**Exercise requirements:**
Extract the lines beginning at the one that holds "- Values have" and ending at the final line of the material below, keeping them exact and leaving out all pictures.

**Supplied data:**
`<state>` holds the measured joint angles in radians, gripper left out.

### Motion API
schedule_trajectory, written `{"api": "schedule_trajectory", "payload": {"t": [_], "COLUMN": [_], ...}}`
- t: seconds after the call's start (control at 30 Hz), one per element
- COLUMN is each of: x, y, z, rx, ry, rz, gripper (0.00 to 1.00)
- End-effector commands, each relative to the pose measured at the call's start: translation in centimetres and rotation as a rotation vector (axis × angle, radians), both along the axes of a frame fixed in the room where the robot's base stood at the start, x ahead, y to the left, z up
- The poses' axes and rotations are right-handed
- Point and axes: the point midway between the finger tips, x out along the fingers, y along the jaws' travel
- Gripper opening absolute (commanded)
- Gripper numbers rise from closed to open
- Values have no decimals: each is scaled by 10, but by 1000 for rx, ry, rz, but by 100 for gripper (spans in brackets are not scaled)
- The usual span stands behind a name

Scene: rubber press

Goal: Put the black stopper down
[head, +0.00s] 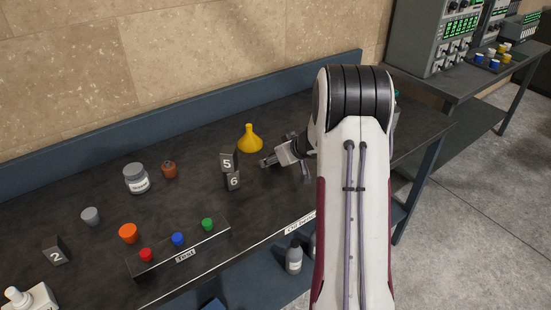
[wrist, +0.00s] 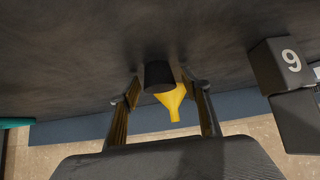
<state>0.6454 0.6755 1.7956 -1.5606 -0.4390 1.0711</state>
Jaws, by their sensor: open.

**Worked answer:**
- Values have no decimals: each is scaled by 10, but by 1000 for rx, ry, rz, but by 100 for gripper (spans in brackets are not scaled)
- The usual span stands behind a name

Scene: rubber press

Goal: Put the black stopper down
[head, +0.00s] 
[wrist, +0.00s] 
<state>0.6454 0.6755 1.7956 -1.5606 -0.4390 1.0711</state>
Jaws, by their sensor: open.

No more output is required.